Wendy's Removes Soda Option from Kids' Menu

Joins McDonald's, Subway, and others in move to make meals more nutritious

Wendy's removes soda option from kids' menu
Wendy's, in an effort to make their kids' meals more nutritious, has removed soda from its kids' meals. Jose Luis Pelaez Inc

National fast-food chain Wendy's has announced that they will no longer display soda as a drink option with their kids' meals. Instead other, healthier drink options like 1% milk, water, and juice, will be listed on their menus. That doesn't mean that parents can't order soda for their kids with a kid's meal, it just won't be displayed.

For years now, health advocacy groups have been lobbying all fast-food restaurants to make their offerings for children more nutritious.

Changes over the past few years include adding fruit and all white meat chicken nuggets. Wendy's is not the first restaurant chain to make the change -- Arby's, Chipotle, McDonald's, Panera Bread, and Subway do not show soda as an option on their kids's menus.

MomsRising.org, the Interfaith Center on Corporate Responsibility, and the Center for Science in the Public Interest, have been pushing the chain for the change.

“Wendy’s could further improve its menus for children and adults by serving whole grain rolls, offering more fruit and vegetable options, reducing sodium across the menu, and dropping Frostys from the children’s menu,” said The Center for Science in the Public Interest in a statement.

A Wendy's spokesperson told USA Today, that soda was never just handed out automatically with kids' meals.

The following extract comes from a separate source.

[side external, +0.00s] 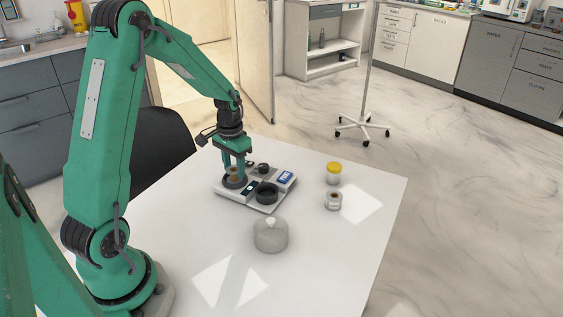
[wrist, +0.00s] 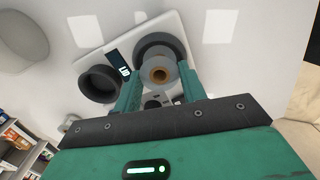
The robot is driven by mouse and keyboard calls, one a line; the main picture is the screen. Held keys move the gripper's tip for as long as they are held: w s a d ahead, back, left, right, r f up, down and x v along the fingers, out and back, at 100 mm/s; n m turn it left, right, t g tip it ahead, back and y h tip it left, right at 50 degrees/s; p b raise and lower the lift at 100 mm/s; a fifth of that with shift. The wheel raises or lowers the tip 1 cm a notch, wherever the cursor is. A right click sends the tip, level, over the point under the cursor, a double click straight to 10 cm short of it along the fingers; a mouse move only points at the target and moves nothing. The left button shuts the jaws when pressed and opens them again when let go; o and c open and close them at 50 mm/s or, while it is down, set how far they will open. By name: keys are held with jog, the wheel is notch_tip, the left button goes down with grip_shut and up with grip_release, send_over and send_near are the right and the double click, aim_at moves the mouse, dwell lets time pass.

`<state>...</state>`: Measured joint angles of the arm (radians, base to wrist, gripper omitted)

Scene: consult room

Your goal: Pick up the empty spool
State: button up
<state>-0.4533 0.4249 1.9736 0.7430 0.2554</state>
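A spool with a grey flange and a brown core (wrist: 160,75) is upright at one dark round cup (wrist: 150,47) of a white device. In the side view the brown spool (side external: 233,174) shows between my fingers at the device's left end. My gripper (side external: 234,170) points down with one finger on each side of the spool. In the wrist view my gripper (wrist: 161,84) straddles it, fingers apart; whether they touch it is not clear.
A glass dome with a knob (side external: 270,236) stands in front of the device. A yellow-lidded jar (side external: 334,174) and a small pale round piece with a brown centre (side external: 333,201) stand to the right. The white table (side external: 320,265) is otherwise clear. A dark chair (side external: 160,150) is behind.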

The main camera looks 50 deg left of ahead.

"When ordering a kids' meal, the customer is asked what beverage they prefer," Bertini wrote in an email to the newspaper.

"The change is the kids' meal beverage options which are shown on our menu boards."

The CSPI acknowledges that parents should be responsible for what their children order, they feel like fast-food chains should help.

"While parents bear most of the responsibility for feeding their children well, restaurant chains also need to do their part," said CSPI senior nutrition policy counsel Jessica Almy in a statement.

"Restaurants should not be setting parents up for a fight by bundling soda with meal options designed for kids. Wendy's is taking a responsible step forward that will improve children's health and make it easier for parents to make healthy choices for their children. We hope Burger King, Applebee's, IHOP, and other chains follow suit."

Research has found a link between sugary drinks such as soda and obesity and Type 2 diabetes. A 20-ounce soda contains 15 to 18 teaspoons of sugar and upwards of 240 calories. According to the School of Public Health at Harvard University, in 1999 through 2004, kids under age 18 averaged about 224 calories per day from sugary drinks, which was about 11 percent of their daily caloric intake. Between 1989 through 2004, the percentage of children drinking sugary drinks rose from 79% to 91%.

Do you allow your preschooler to drink sugary drinks such as soda? As at once in a while treat, in moderation, that's OK. The problem is when it becomes a habit. There are plenty of healthier drink options to serve your preschooler both at home and when you are on the road. Try some of these ideas. It is also a good idea to talk to your kids as well about the food and drink choices they make.

Your preschooler might be young, but can comprehend the difference between a healthy drink choice and an unhealthy one. Make the choices together, and explain why something like 1% milk or water is much better for them than soda or fruit drinks.